The Technical picture on the gold price continues to point lower. We would have thought the fall would have been faster, but it seems that the lack of physical sales is now affecting the pace of the fall. The fundamentals have become irrelevant for 50% of gold mines are now unprofitable with the industry looking at a five year life for its mines, at the pace that gold is being produced now.
But gold is moving with currencies as money, rising in falling currencies and falling in the dollar. After a sales of 0.893 of a tonne from the SPDR gold ETF but none from the Gold Trust, the holdings of the two gold ETFs, the SPDR gold ETF and the Gold Trust remain at 654.799 tonnes in the SPDR gold ETF and at 159.52 in the Gold Trust.

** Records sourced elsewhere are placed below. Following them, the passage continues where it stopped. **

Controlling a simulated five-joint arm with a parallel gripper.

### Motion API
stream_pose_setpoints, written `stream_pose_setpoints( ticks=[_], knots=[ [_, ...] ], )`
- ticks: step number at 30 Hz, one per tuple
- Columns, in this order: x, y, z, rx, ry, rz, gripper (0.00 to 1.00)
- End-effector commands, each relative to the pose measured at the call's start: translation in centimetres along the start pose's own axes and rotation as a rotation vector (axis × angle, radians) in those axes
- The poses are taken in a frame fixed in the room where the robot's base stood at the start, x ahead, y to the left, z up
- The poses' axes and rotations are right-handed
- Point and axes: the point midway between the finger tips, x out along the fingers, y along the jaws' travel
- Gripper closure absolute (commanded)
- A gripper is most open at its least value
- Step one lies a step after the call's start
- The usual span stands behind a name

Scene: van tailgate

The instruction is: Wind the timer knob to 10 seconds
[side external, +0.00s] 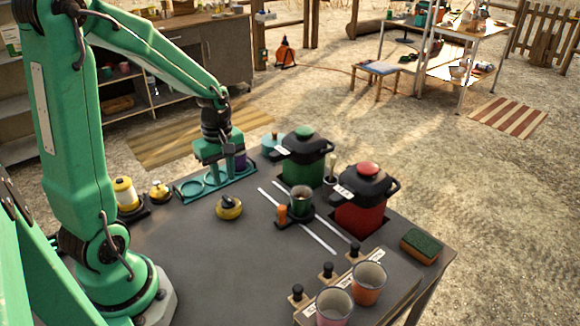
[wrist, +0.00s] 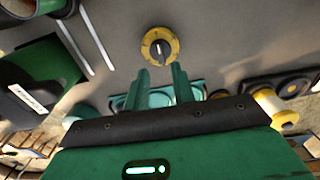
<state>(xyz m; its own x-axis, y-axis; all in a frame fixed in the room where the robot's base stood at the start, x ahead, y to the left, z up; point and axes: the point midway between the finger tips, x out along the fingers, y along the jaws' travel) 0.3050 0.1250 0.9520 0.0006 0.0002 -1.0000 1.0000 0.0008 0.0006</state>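The timer knob (side external: 229,207) is a round yellow dial with a black grip, set on the grey worktop. In the wrist view the knob (wrist: 160,48) shows dark marks around its yellow ring and a pale pointer line on the black grip. My gripper (side external: 230,165) is behind the knob in the side view, above the teal rack. In the wrist view my gripper (wrist: 161,70) has its two green fingers apart with nothing between them, the tips just short of the knob and not visibly touching it. The number at the pointer is too small to read.
A green pot (side external: 303,168) and a red pot (side external: 361,205) stand right of the knob. A small dark cup (side external: 301,199) stands between white strips. A teal rack (side external: 190,190) lies behind the knob. Two cups (side external: 369,282) stand at the front. The worktop around the knob is clear.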

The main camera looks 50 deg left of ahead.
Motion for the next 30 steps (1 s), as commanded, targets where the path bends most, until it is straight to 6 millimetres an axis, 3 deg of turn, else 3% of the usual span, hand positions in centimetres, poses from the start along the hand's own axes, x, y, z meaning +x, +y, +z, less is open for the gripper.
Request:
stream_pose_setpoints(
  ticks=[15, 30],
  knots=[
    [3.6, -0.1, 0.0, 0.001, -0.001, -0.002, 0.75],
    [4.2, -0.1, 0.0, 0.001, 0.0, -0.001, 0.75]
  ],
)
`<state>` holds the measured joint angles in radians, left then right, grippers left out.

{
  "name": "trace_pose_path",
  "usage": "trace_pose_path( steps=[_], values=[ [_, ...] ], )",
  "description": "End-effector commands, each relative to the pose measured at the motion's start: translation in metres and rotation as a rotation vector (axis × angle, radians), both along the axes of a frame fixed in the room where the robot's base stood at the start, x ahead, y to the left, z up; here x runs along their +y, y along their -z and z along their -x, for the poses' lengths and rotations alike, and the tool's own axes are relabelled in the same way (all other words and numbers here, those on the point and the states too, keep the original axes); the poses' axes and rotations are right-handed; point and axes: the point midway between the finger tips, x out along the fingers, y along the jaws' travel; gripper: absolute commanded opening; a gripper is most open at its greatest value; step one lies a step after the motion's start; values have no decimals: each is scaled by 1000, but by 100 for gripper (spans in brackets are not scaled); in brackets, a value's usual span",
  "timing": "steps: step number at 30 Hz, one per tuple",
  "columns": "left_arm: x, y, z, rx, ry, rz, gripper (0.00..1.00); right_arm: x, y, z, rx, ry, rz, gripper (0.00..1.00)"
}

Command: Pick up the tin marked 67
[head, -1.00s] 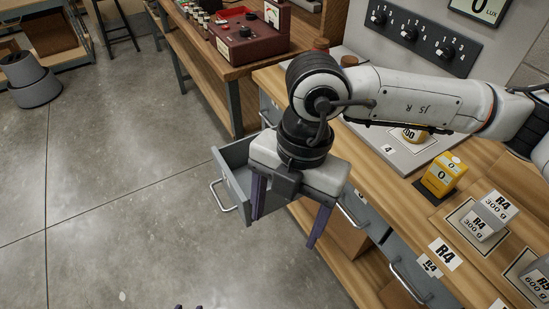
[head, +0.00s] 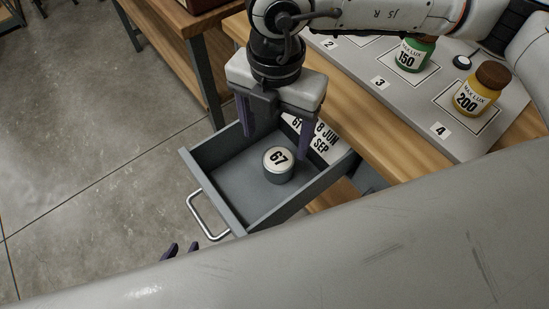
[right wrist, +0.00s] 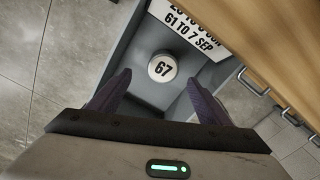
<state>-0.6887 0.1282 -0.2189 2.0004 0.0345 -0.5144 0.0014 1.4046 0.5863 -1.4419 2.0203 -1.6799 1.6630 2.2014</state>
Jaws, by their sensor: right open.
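The tin marked 67 (head: 279,170) is a small round grey tin with a white top. It stands upright inside the open grey drawer (head: 217,199). In the right wrist view the tin (right wrist: 162,68) is centred just beyond the fingertips. My right gripper (head: 274,146) is above the drawer, pointing down, open and empty. Its purple fingers (right wrist: 160,77) are spread to either side of the tin's line, and I see no contact.
A white label card (head: 318,136) with dates lies at the drawer's back end. The drawer's handle (head: 207,216) faces the floor. On the counter, a green jar marked 150 (head: 412,55) and a yellow jar marked 200 (head: 478,92) stand right of my right arm. Bare floor lies left.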

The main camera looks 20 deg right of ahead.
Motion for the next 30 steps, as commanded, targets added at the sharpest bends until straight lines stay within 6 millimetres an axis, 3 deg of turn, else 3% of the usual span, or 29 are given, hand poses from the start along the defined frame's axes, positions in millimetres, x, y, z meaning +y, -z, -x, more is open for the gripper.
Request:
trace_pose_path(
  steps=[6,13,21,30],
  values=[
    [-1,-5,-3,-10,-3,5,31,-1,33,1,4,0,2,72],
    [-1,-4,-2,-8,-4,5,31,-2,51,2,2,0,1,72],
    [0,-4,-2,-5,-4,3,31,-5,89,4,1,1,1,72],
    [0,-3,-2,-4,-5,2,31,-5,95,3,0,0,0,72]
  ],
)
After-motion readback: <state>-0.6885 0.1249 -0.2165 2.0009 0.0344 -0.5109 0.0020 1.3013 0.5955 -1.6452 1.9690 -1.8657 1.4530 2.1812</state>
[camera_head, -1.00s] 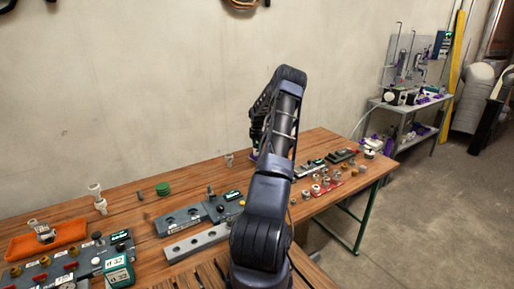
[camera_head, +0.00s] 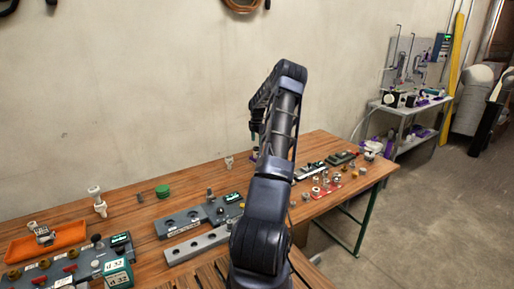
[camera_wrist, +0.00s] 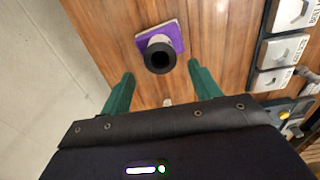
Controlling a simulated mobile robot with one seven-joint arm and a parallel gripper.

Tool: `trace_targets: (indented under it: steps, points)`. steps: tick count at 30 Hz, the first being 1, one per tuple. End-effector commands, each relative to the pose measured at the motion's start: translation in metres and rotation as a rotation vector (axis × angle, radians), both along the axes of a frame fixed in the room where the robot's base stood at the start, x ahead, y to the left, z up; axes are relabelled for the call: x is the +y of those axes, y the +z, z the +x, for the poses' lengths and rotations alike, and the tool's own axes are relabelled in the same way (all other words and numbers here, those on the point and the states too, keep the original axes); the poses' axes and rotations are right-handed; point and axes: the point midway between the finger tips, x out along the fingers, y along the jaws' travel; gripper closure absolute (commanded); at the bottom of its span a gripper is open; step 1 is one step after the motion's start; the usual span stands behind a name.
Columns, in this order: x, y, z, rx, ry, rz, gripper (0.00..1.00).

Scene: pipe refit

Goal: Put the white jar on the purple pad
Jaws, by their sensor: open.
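In the wrist view the purple pad (camera_wrist: 176,36) lies on the wooden table near its edge. A round, upright thing with a dark open top and a pale side, seemingly the white jar (camera_wrist: 160,57), stands on it. My gripper (camera_wrist: 160,84) is open, its two green fingers apart with nothing held between them. The jar appears ahead of the fingertips, apart from them. In the head view only a sliver of purple (camera_head: 252,156) shows beside my arm. The jar is not clear there, and my arm hides much of that spot.
Grey switch-like blocks (camera_wrist: 283,49) line the right of the wrist view. In the head view, a grey fixture (camera_head: 196,240), an orange tray (camera_head: 47,241), a green cap (camera_head: 163,191) and several small fittings crowd the table. A pale wall stands behind it.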

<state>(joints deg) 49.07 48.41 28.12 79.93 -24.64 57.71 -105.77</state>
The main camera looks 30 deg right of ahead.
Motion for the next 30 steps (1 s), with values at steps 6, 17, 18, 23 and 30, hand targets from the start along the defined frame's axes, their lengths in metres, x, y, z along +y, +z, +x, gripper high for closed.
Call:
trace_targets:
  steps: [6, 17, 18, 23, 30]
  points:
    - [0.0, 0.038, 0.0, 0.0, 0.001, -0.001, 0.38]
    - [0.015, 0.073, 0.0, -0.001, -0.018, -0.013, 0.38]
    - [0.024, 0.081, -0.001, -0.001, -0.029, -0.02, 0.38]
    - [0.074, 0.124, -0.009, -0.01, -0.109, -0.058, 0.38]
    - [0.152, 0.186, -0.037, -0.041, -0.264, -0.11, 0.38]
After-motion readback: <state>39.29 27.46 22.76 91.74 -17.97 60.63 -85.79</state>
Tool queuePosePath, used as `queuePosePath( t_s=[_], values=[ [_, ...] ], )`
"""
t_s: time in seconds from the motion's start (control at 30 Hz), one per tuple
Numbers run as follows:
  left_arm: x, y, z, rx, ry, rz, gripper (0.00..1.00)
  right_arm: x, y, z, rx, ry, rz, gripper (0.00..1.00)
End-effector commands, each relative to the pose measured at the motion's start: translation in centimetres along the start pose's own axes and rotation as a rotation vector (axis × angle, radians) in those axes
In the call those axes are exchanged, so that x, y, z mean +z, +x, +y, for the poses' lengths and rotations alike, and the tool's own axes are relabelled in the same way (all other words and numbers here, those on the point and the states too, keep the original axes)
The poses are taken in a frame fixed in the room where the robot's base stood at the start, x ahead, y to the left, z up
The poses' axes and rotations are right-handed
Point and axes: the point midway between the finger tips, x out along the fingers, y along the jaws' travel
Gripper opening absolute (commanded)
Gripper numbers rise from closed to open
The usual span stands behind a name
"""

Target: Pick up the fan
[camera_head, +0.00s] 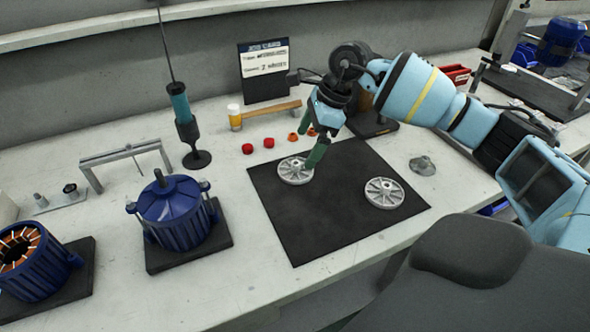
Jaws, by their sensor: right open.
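Two light grey spoked fans lie flat on a black mat (322,228). The left fan (293,172) is near the mat's back left corner, and the right fan (384,193) is near its right edge. My right gripper (311,148) points down at the left fan, with its green fingers apart. One finger overlaps the fan's right edge in the picture. I cannot tell whether it touches the fan. The right fan is clear of the gripper. My left gripper is not in view.
A blue motor housing (177,212) and an open stator (30,262) stand at the left. A hanging screwdriver (184,115), a hammer (265,112), red caps (248,148) and a job card (264,68) are behind.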

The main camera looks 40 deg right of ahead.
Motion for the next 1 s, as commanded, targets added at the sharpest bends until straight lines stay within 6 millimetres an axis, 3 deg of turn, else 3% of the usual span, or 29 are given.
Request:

The big news of the day will be the vote by the I.M.F. as to whether the Yuan will join the basket of currencies that make up the SDR. While it is a symbolic move, it will trigger an adjustment in central bank foreign exchange holdings with the Yuan coming in against while that amount of dollars and euros being removed. Its acceptance as a ‘well used’ currency by the IMF will make it far more acceptable for international deals to be funded in Yuan, again at the expense of the dollar and the euro.
But most importantly is signifies a change in the monetary system’s structure. While the other currencies are ‘allies’ of each other China is not seen as an ally, thereby opening the likelihood of a divided and multi-currency system. With the U.S.A. holding the controlling vote in the I.M.F. we will wait to see if they accept the situation. It appears they can hardly refuse to do that, but let’s see first.